[begin Data section]
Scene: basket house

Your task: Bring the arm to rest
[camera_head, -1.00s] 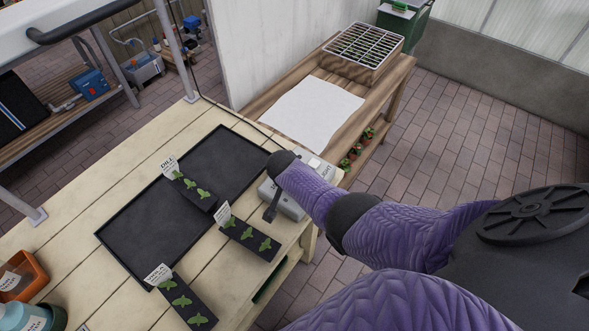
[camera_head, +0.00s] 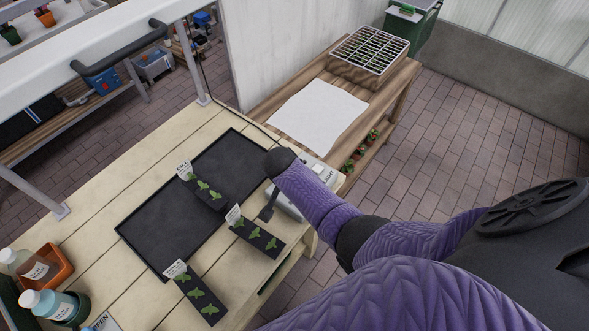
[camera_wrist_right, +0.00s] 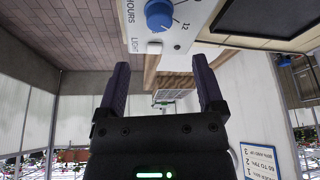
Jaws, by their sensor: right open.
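My right arm, in a purple sleeve, reaches in from the right in the head view, with its dark wrist end above the bench beside the black tray (camera_head: 165,231). My right gripper (camera_wrist_right: 162,85) shows in the right wrist view with its two fingers spread apart and nothing between them. A light-coloured control box (camera_wrist_right: 185,25) with a blue knob (camera_wrist_right: 159,14) and a small switch is just beyond the fingers there. In the head view this box (camera_head: 327,172) is partly hidden behind my arm. My left gripper is out of view.
Bottles (camera_head: 47,304) stand at the lower left. A side bench holds a white sheet (camera_head: 318,115) and a gridded crate (camera_head: 370,50).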

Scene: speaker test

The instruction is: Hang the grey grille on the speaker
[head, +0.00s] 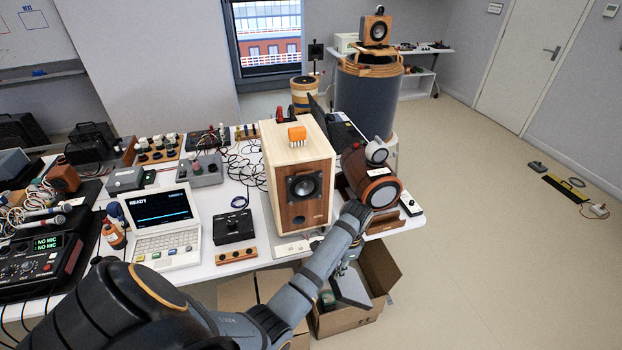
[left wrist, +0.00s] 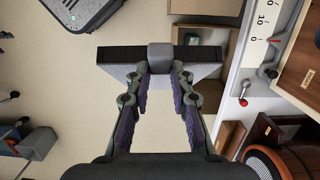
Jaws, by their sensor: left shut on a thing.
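The speaker (head: 285,160) is a pale wooden box with a brown front panel and a dark round driver. It stands upright on the table, and no grille shows on its front. My left gripper (head: 343,267) is beyond the table's front edge, low and to the right of the speaker. It is shut on the grey grille (head: 353,289), which hangs tilted above an open cardboard box. In the left wrist view my left gripper (left wrist: 160,70) grips the middle of the grille (left wrist: 118,56), seen nearly edge-on with a dark side. My right gripper is not in view.
The open cardboard box (head: 347,320) stands on the floor below. The floor (head: 500,250) at right is mostly clear.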

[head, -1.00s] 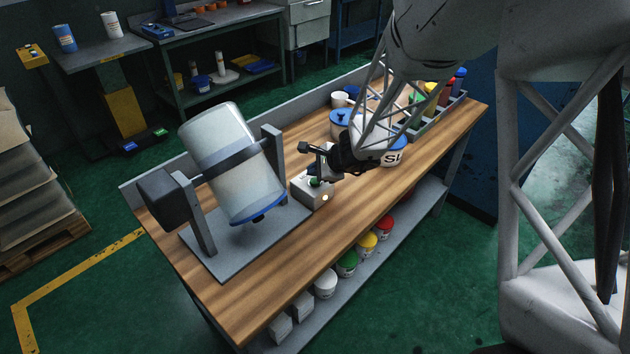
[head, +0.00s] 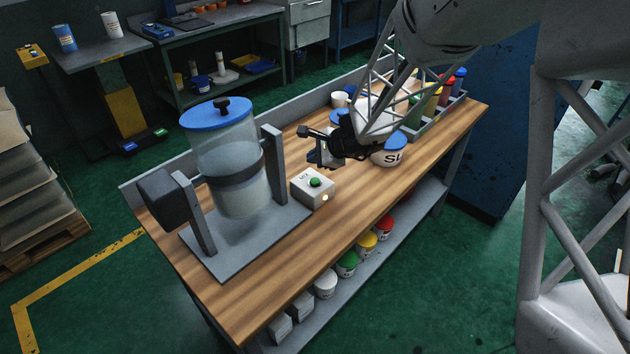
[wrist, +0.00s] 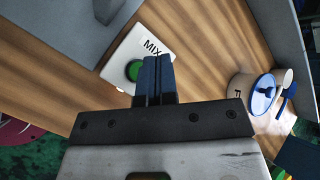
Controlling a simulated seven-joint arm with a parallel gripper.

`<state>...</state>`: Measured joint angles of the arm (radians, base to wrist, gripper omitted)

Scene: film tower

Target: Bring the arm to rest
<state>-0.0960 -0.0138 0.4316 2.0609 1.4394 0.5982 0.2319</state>
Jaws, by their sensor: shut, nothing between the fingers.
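My gripper (head: 314,148) is shut and empty. It hangs above the wooden bench, behind and above a grey box (head: 312,192) with a green button (head: 315,183) and a small lit lamp on its front. In the wrist view, the closed fingers (wrist: 157,68) overlap the edge of the box (wrist: 128,50), which reads MIX, and partly cover its green button (wrist: 133,70). The fingers look apart from the button in the head view.
A clear drum (head: 228,150) with a blue lid (head: 216,112) stands upright in a mixer frame (head: 200,215) left of the box. A white tub (head: 389,153) with a blue lid and a rack (head: 436,120) of coloured bottles stand right. The front bench top (head: 270,265) is clear.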

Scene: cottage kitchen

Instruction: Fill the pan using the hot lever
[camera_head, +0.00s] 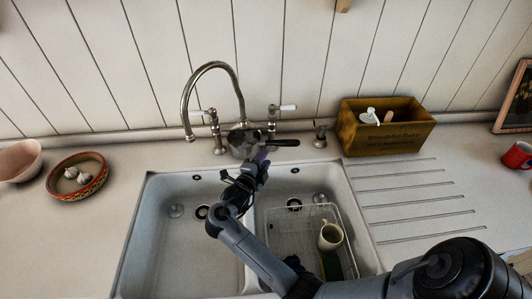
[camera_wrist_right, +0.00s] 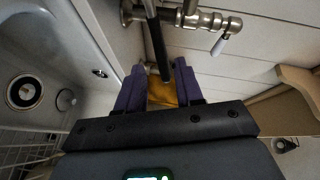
[end Data section]
Description of the task: Retype the line containing "[wrist, +0.00s]" and all lines after it through the end of the material, exactly and only those, leaving out pictures.

Full answer:
[wrist, +0.00s] 
Controlling a simulated seven-joint arm with a parallel gripper.

`<state>...</state>`: Measured joint angles of the arm (radians, base to wrist, gripper omitted)

Scene: film tower

Target: Bring the arm to rest
<state>-0.0960 -0.0138 0.4316 2.0609 1.4394 0.5982 0.2319</state>
Jaws, by their sensor: shut, nothing between the fingers.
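My gripper (head: 314,148) is shut and empty. It hangs above the wooden bench, behind and above a grey box (head: 312,192) with a green button (head: 315,183) and a small lit lamp on its front. In the wrist view, the closed fingers (wrist: 157,68) overlap the edge of the box (wrist: 128,50), which reads MIX, and partly cover its green button (wrist: 133,70). The fingers look apart from the button in the head view.
A clear drum (head: 228,150) with a blue lid (head: 216,112) stands upright in a mixer frame (head: 200,215) left of the box. A white tub (head: 389,153) with a blue lid and a rack (head: 436,120) of coloured bottles stand right. The front bench top (head: 270,265) is clear.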

Scene: cottage kitchen

Instruction: Fill the pan using the hot lever
[camera_head, +0.00s] 
[camera_wrist_right, +0.00s] 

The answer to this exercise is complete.